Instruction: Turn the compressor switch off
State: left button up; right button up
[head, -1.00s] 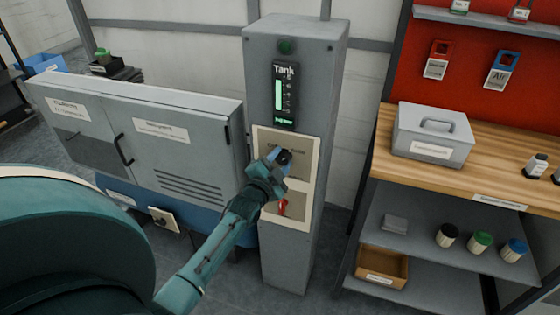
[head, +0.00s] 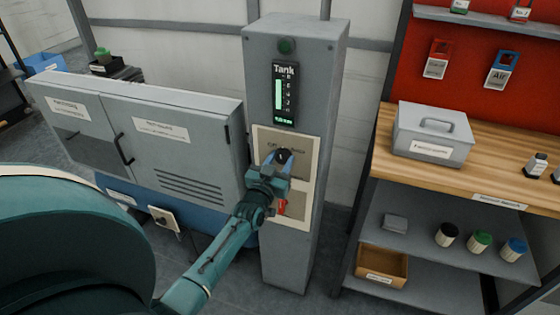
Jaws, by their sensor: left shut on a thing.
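The compressor switch is a black knob (head: 284,155) on a cream panel (head: 305,150) on the front of a tall grey column (head: 262,80). My left gripper (head: 279,161) is shut on the black knob, its wrist just below and in front of it. The gripper covers part of the panel and its lettering. A red lever (head: 282,206) on the lower part of the panel shows just beside my wrist. A tank gauge (head: 284,95) with a green bar is above the panel. My right gripper is not in the view.
A grey cabinet (head: 180,150) stands left of the column. A wooden workbench (head: 500,180) on the right carries a grey metal box (head: 432,140). Shelves below hold several small jars and an open wooden box (head: 383,268). A green lamp (head: 287,46) is on the column top.

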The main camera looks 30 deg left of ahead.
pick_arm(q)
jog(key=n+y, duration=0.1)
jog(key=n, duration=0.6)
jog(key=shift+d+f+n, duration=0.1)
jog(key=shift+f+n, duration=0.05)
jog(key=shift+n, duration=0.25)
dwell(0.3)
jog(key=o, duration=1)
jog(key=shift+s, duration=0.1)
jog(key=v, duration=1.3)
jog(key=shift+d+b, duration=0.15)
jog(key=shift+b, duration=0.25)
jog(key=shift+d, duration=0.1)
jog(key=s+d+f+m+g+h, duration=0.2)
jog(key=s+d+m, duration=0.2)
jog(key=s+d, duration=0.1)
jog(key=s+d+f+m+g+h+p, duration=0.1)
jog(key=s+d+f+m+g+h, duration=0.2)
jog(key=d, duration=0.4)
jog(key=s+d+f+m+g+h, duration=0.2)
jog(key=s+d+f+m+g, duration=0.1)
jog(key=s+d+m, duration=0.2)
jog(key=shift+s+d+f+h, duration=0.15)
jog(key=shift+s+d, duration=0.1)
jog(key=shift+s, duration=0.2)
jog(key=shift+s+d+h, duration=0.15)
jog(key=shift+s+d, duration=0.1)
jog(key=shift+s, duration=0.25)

----

#### TO BE DONE
Write out the full listing verbatim, excluding its pictures.

#### SOLUTION
Instruction: Turn the compressor switch off
State: left button up; right button up
[head, -1.00s] 
[head, +0.00s] 
Jaws, by their sensor: left shut on a thing.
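The compressor switch is a black knob (head: 284,155) on a cream panel (head: 305,150) on the front of a tall grey column (head: 262,80). My left gripper (head: 279,161) is shut on the black knob, its wrist just below and in front of it. The gripper covers part of the panel and its lettering. A red lever (head: 282,206) on the lower part of the panel shows just beside my wrist. A tank gauge (head: 284,95) with a green bar is above the panel. My right gripper is not in the view.
A grey cabinet (head: 180,150) stands left of the column. A wooden workbench (head: 500,180) on the right carries a grey metal box (head: 432,140). Shelves below hold several small jars and an open wooden box (head: 383,268). A green lamp (head: 287,46) is on the column top.

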The main camera looks 30 deg left of ahead.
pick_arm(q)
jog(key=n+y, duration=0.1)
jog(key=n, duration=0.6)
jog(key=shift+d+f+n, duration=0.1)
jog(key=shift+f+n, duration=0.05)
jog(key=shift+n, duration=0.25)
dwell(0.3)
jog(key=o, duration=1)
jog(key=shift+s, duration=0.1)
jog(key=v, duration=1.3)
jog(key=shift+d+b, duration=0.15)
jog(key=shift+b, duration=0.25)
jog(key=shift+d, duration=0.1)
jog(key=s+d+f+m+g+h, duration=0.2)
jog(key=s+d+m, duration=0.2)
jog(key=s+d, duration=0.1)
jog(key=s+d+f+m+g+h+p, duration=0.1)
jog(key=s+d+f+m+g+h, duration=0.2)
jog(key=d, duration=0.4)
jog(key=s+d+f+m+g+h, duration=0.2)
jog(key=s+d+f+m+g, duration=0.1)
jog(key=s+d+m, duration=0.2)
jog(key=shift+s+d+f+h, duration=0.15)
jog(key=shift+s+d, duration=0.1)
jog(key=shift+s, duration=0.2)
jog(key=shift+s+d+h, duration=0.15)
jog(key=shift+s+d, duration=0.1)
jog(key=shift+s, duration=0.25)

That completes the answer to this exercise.